WWJD Annotated

It's good to see all kinds of- what the hell? It's good to see all... Ha! Those are my shadows behind me! Oh, scared me! Oh, thought a couple of black guys were sneaking up behind me there. I... Did you see that? That scared the hell out of me! (laughs) That ai- If you don't think that's funny, you get the hell out of here, 'cause that's a... That's funny right there, now! That's a funny joke right there!

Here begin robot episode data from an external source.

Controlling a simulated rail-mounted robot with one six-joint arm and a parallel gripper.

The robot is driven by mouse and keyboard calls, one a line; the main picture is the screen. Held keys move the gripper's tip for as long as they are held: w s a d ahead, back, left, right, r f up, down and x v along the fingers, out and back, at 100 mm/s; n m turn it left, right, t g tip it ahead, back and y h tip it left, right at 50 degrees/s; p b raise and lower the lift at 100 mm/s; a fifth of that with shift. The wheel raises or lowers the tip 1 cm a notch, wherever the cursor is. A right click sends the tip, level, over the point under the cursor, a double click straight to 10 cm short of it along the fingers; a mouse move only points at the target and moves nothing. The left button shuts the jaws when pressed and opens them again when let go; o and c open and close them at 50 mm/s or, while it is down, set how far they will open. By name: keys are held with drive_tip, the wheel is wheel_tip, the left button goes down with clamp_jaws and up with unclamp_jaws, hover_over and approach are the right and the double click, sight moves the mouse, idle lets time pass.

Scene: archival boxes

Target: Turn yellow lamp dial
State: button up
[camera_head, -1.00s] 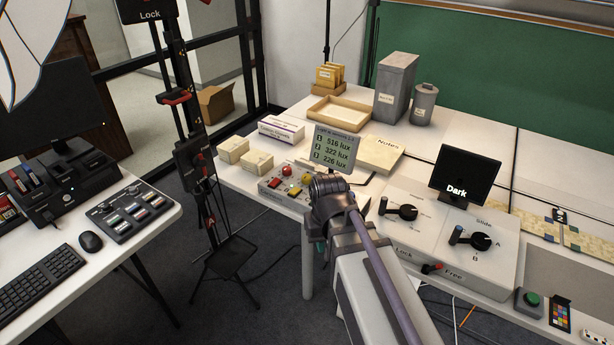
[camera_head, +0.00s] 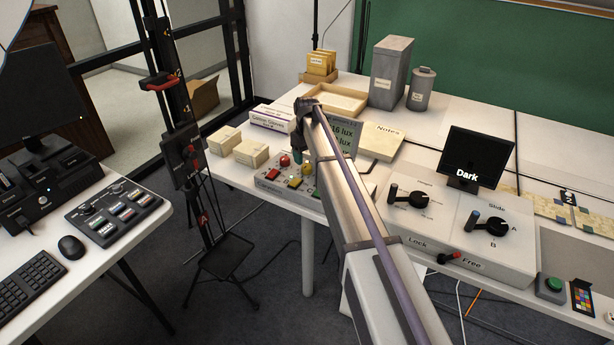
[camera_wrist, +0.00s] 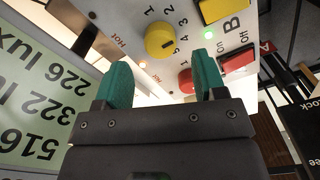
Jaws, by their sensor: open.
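The round yellow lamp dial (camera_wrist: 159,41) shows upper middle in the wrist view, with digits beside it and a small dark mark on its face. In the head view the yellow dial (camera_head: 307,168) is on the grey control box, beside my arm. My gripper (camera_wrist: 163,72) has two teal fingers spread apart with nothing between them. The dial appears just beyond the fingertips, roughly between them; I see no contact. In the head view my gripper (camera_head: 298,155) is small and partly hidden by my wrist.
A red dial (camera_wrist: 186,80) sits close to the right finger. A yellow button (camera_wrist: 215,10) and red button (camera_wrist: 238,61) are further right. The lux display (camera_wrist: 45,95) stands close on the left. Small cream boxes (camera_head: 250,153) are left of the control box.

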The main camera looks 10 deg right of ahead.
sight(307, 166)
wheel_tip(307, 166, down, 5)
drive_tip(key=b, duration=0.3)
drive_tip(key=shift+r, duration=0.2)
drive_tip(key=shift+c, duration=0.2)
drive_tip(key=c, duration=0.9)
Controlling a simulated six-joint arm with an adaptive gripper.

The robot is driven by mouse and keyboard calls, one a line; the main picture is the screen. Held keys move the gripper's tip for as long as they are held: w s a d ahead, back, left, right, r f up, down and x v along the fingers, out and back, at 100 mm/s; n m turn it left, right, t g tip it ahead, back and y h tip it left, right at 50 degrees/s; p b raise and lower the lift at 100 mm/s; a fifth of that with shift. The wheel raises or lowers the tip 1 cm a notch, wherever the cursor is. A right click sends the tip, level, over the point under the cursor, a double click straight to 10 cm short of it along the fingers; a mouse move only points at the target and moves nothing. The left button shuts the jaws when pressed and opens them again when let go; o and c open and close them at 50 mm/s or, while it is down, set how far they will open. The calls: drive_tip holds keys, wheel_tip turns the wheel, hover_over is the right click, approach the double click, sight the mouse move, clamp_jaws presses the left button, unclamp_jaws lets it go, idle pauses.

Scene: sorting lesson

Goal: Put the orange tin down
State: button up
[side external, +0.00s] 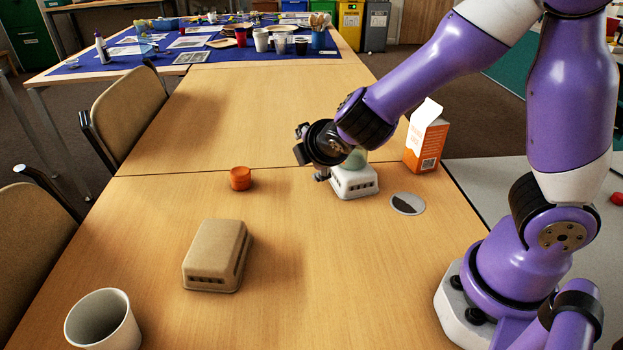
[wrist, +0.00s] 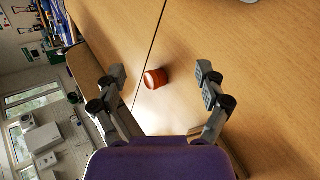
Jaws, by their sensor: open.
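The orange tin (side external: 240,178) is a small round tin standing on the wooden table, left of my gripper in the side view, with bare table around it. My gripper (side external: 308,153) is open and empty, to the right of the tin and apart from it, above the table. In the wrist view the tin (wrist: 156,78) shows between the two spread fingers of my gripper (wrist: 160,73), beyond their tips and not touched by them.
A tan box (side external: 215,257) and white cup (side external: 104,325) stand nearer.

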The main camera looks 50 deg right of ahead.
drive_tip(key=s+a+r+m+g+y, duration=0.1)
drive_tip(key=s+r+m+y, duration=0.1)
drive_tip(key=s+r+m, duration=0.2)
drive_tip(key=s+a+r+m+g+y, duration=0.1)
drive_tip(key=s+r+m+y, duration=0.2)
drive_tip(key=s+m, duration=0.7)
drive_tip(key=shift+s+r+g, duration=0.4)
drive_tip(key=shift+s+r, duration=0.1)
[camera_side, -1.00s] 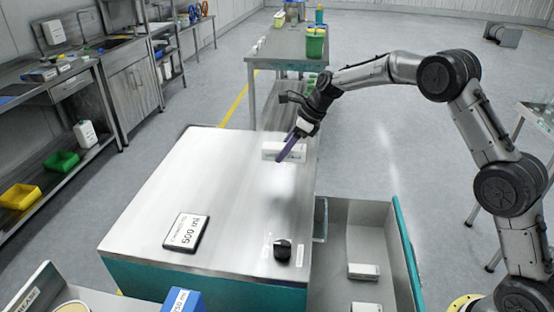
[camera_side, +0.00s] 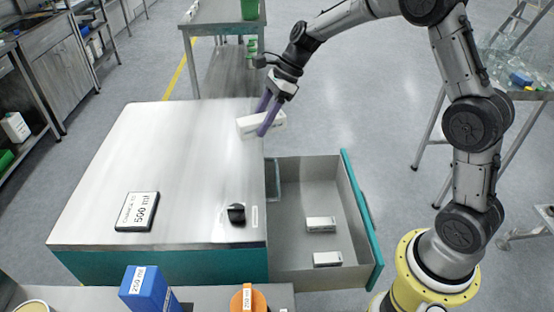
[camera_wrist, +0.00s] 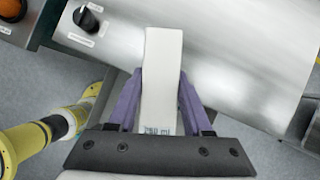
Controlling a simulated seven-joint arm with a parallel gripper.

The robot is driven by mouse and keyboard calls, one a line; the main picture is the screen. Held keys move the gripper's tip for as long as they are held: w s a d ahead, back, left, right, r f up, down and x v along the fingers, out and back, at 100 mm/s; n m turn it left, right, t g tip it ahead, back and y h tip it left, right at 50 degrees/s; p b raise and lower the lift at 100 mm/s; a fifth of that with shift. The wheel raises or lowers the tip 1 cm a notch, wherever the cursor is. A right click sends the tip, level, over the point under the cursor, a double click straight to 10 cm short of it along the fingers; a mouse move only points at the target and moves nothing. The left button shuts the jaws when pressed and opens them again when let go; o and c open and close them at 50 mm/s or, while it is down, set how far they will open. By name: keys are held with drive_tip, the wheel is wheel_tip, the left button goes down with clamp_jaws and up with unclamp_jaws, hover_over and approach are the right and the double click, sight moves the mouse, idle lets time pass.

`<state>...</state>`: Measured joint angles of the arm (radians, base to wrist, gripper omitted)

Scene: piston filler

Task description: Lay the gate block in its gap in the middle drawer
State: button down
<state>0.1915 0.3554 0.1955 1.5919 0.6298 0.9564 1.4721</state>
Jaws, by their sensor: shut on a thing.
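My gripper (camera_side: 268,116) has purple fingers shut on a white block (camera_side: 247,128) with a dark printed label. It holds the block in the air over the far right corner of the steel cabinet top, near the drawer's far end. In the wrist view the fingers (camera_wrist: 160,92) clasp the sides of the white block (camera_wrist: 162,58), with print reading about "250 ml" at its near end. The open drawer (camera_side: 356,205) has grey walls and a teal front. Two white labelled blocks lie in it, one in the middle (camera_side: 321,224) and one nearer the camera (camera_side: 327,259).
The cabinet top (camera_side: 190,160) carries a "500 ml" sign (camera_side: 137,211) and a black knob (camera_side: 236,213), which also shows in the wrist view (camera_wrist: 85,17). A blue 250 ml block (camera_side: 150,290) and an orange item (camera_side: 248,299) stand in front. The drawer's far part is clear.

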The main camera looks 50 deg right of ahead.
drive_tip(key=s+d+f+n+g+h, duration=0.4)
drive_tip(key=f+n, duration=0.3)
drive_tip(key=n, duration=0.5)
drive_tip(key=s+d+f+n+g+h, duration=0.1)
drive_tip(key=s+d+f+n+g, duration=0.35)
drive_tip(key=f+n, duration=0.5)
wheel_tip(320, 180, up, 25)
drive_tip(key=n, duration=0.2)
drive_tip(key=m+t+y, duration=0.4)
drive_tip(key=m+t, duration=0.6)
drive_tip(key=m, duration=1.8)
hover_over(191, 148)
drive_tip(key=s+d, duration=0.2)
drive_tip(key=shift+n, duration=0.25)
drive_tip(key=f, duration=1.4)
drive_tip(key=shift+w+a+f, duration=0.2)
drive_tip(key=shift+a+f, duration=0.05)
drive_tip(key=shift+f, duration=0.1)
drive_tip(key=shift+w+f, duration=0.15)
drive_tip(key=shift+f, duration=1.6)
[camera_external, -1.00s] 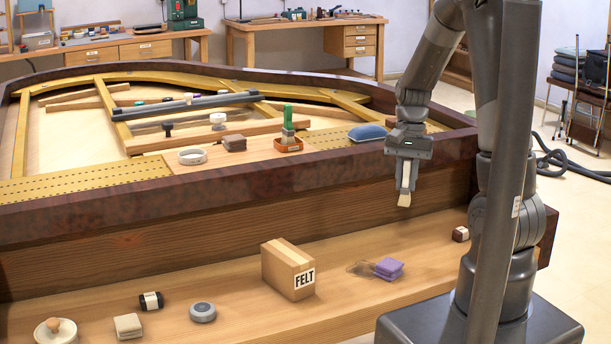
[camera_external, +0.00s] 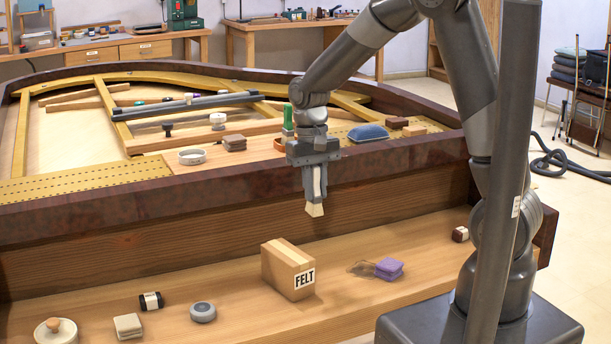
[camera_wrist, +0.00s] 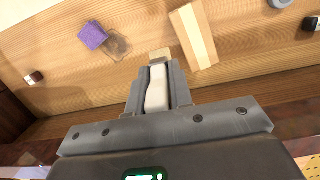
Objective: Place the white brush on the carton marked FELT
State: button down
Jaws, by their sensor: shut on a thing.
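The white brush (camera_external: 315,209) hangs bristles down from my gripper (camera_external: 314,180), which is shut on it. In the wrist view the white brush (camera_wrist: 157,88) lies between the two fingers of my gripper (camera_wrist: 159,92), its pale bristle end pointing away from the palm. The FELT carton (camera_external: 287,270) stands on the wooden ledge, its label facing right. The brush is in the air above and a little right of the carton in the external view, apart from it. The carton also shows in the wrist view (camera_wrist: 193,36), just right of the brush tip.
A purple folded cloth (camera_external: 389,268) and a flat translucent item (camera_external: 362,268) lie right of the carton. The piano's dark rim (camera_external: 230,190) rises behind the ledge.

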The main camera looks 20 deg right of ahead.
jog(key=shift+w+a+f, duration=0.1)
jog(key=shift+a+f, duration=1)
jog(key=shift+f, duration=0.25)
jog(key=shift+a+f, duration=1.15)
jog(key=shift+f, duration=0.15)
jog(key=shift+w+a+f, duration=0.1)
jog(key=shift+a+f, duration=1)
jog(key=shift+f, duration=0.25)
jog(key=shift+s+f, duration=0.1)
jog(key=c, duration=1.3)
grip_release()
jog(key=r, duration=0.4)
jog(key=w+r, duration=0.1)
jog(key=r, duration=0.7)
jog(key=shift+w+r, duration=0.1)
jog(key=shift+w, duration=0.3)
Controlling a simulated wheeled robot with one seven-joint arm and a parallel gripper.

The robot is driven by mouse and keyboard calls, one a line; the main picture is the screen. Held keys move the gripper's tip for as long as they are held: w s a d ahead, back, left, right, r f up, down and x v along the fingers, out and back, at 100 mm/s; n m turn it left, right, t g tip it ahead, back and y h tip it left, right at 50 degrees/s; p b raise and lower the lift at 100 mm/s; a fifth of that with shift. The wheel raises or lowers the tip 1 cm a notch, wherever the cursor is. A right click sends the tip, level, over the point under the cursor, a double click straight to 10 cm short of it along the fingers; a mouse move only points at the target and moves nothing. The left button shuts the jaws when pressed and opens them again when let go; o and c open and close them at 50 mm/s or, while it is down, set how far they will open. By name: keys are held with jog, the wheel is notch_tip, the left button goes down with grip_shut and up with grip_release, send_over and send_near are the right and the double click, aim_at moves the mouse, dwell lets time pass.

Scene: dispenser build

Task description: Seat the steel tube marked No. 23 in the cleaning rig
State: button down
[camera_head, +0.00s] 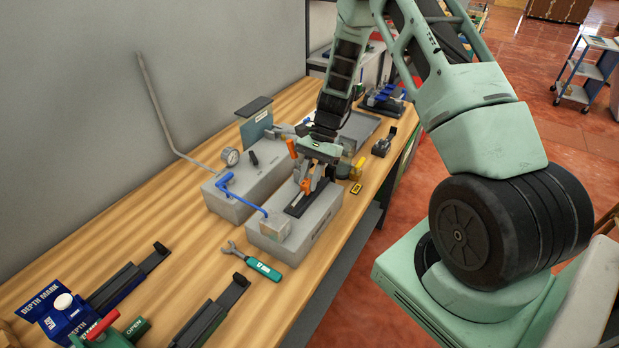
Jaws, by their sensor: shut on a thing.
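My gripper (315,184) points down over the grey block (264,234) with a black slotted bed (306,204) on top. I take this block, with its lettered front side and blue pipe, for the cleaning rig, but its lettering is too small to read. The gripper is shut on a small thing at the bed, mostly hidden by the fingers. A thin pale strip (297,199) shows in the bed beside the fingers; I cannot tell if it is the steel tube. No mark No. 23 is readable. An orange part (306,186) shows at the fingertips.
A second grey block with a gauge (230,156) stands behind, joined by a blue pipe (243,196). An orange lever (291,149) rises close to the gripper. A green-handled wrench (262,268) lies in front. Blue and green fixtures (62,313) fill the near left.

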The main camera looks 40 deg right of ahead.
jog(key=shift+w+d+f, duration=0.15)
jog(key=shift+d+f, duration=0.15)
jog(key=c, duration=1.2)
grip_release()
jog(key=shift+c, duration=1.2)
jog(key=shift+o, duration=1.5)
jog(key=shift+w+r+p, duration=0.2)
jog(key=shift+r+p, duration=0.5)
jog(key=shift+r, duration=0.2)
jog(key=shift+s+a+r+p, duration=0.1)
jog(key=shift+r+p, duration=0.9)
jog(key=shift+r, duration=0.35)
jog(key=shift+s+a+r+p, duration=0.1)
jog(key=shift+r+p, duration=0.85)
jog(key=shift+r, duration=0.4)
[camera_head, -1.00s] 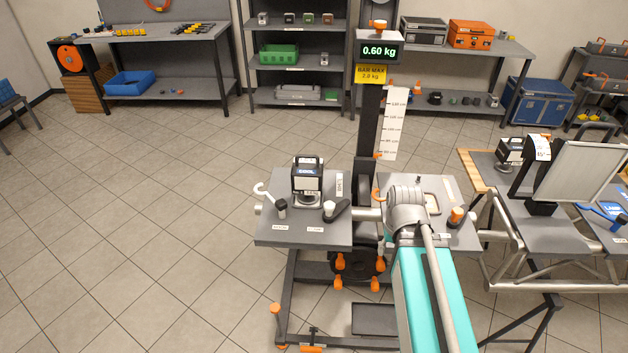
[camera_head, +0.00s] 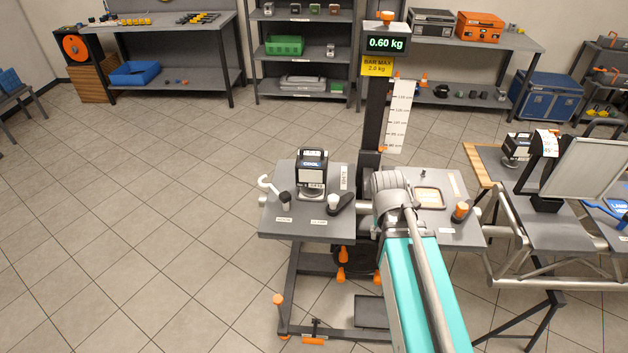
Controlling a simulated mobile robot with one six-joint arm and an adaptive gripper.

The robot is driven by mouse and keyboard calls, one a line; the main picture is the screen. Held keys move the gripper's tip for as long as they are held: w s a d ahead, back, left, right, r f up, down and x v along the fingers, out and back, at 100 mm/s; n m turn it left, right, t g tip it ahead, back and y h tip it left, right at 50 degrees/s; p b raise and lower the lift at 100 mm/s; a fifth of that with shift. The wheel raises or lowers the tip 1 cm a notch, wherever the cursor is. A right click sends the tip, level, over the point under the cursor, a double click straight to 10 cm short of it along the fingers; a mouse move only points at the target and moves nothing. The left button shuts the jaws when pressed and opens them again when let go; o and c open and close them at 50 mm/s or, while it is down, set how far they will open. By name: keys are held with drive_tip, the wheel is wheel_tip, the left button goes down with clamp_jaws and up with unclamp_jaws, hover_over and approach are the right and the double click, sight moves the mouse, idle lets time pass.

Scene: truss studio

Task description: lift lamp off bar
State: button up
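A black lamp (camera_head: 312,166) labelled COOL stands upright on the left grey plate (camera_head: 285,232) of the stand, on a round silver base. A second, similar black lamp (camera_head: 515,148) stands on the bench at the right. A grey bar (camera_head: 365,217) shows between the stand's two plates; much of it is hidden. My arm's teal link and grey joint cover part of the right plate (camera_head: 460,238). My gripper is not visible, so I cannot tell its opening or what it touches.
A display (camera_head: 386,43) on the post reads 0.60 kg, above a yellow BAR MAX 2.0 kg sign (camera_head: 376,67). A white hook (camera_head: 267,184) and small knobs sit near the COOL lamp. A pale panel (camera_head: 588,182) stands at the right. The floor at left is clear.

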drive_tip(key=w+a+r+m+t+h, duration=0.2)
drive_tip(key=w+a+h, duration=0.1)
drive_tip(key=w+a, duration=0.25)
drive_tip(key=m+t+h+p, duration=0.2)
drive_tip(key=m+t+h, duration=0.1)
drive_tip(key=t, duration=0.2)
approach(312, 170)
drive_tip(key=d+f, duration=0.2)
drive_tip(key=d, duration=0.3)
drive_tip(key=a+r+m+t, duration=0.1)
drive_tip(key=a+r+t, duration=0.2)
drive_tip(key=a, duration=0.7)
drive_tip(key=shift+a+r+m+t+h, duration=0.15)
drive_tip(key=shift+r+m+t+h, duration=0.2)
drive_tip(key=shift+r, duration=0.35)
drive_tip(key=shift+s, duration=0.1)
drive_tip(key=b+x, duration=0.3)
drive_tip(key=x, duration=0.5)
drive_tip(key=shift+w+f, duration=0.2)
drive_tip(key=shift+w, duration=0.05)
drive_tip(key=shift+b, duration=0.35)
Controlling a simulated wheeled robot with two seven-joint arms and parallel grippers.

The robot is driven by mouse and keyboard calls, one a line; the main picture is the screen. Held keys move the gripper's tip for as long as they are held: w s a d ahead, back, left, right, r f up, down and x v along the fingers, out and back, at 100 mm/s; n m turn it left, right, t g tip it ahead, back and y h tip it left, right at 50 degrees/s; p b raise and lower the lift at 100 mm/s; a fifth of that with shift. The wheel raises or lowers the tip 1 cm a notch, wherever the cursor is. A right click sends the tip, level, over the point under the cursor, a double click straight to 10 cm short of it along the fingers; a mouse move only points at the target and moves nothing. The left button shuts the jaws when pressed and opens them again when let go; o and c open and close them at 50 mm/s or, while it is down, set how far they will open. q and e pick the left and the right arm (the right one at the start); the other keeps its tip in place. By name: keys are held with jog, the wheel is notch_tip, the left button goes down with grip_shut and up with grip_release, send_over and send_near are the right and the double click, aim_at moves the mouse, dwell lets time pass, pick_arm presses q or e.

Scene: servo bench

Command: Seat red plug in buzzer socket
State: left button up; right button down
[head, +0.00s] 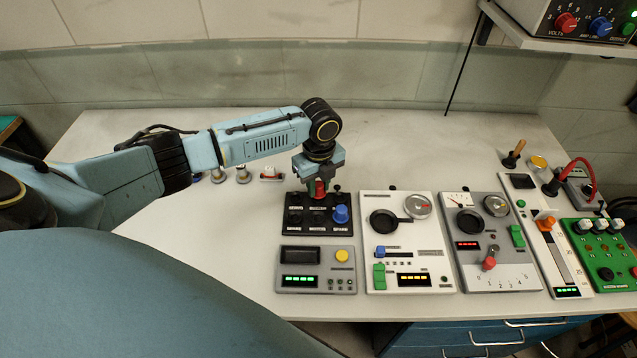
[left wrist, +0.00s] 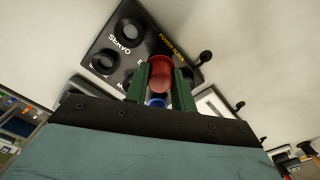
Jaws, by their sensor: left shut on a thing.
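The red plug (head: 319,187) is held in my left gripper (head: 320,181), upright over the back row of the black socket block (head: 317,230). In the left wrist view the red plug (left wrist: 158,75) sits between the two green fingers of the left gripper (left wrist: 160,82), which are shut on it. The buzzer label is not readable. A blue plug (head: 340,214) stands at the block's right. My right gripper is out of view.
Small items (head: 242,175) stand behind left. The back of the bench is clear.

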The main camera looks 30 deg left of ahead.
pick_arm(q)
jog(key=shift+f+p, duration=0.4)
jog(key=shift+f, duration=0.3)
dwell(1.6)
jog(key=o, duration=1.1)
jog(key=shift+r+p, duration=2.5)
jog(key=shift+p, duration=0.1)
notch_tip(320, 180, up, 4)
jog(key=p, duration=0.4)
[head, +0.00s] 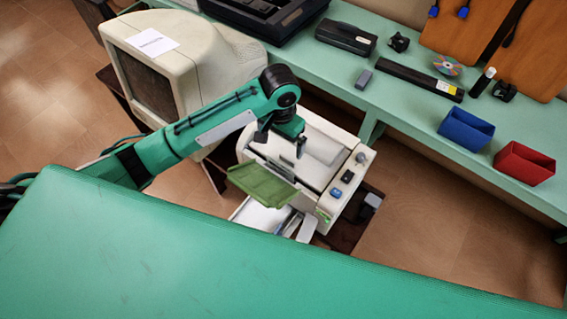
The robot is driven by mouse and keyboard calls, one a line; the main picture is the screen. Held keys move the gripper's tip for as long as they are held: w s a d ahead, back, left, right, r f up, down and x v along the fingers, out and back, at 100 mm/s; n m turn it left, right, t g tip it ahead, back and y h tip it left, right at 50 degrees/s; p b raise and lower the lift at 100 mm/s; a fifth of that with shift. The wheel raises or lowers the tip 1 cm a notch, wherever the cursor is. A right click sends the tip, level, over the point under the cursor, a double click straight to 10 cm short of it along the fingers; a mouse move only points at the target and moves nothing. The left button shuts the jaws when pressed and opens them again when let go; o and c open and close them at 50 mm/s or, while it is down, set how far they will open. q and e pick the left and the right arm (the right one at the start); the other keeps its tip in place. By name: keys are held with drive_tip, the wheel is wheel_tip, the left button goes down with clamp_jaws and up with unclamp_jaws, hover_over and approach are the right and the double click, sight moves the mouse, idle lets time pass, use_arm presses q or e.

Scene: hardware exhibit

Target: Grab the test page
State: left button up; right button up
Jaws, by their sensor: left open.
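A white and grey printer (345,185) stands below the bench, with a green flap (262,185) at its front. A white sheet (262,216), seemingly the test page, lies in the tray under the flap, and the flap hides part of it. My left gripper (281,142) is open and empty above the printer's top, its fingers pointing down. It is apart from the sheet, farther back than the flap. My right gripper is not in view.
An old beige monitor (210,55) with a printed label (153,42) on top stands left of the printer. A green bench (400,95) behind holds a black bar (420,79), a blue bin (466,129) and a red bin (523,164). Floor (440,220) is clear at right.

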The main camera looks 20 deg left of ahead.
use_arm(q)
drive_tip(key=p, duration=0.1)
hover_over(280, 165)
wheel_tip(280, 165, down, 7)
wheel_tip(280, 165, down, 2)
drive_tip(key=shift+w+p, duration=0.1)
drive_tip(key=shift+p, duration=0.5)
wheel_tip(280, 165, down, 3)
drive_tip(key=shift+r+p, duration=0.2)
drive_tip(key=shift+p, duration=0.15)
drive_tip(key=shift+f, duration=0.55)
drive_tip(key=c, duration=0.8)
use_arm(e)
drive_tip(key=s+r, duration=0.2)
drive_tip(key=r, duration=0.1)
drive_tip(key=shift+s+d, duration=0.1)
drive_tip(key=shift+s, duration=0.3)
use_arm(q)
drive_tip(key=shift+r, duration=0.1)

It's good to see some old-timers out there tonight too. God bless the old-timers. Good to see you here. That means you're not in your cars. (laughs) Don't that piss you off being in traffic, trying to get somewhere behind an old-timer? And they all got them signs, on their bumper stickers: What Would Jesus Do? I bet he'd do the speed limit. (laughs) At least 40! Speed it up a little bit! Tell you what, that makes me madder than a prostitute trying to put a rubber on an epileptic. I tell you what, that... That makes me mad right there!

I'll tell you what else makes me madder than a one-legged stripper doing a table hop. People that drive and talk on cellphones. You know what I mean? Don't that irritate you? Good Lord! I tell you what, I was leaving the video store the other day, alright? I was getting some Michael Moore DVDs to put under my couch to make it sit level. Alright? And uh... right? And then some dude gets on the interstate, talking on the cellphone. That's who the cops ought to go after! No regard for nobody else, changing two to three lanes at a time at a construction site. He took out more cones than Oprah at the Dairy Queen, alright? I bet I spilled three beers following that jackass.

I had a buddy of mine one time, wanted a black lab, but it was too expensive. So then, he was gonna get a golden lab and it was too expensive. So he ended up getting a meth lab. (laughs) Now he can afford any dog he wants, by God!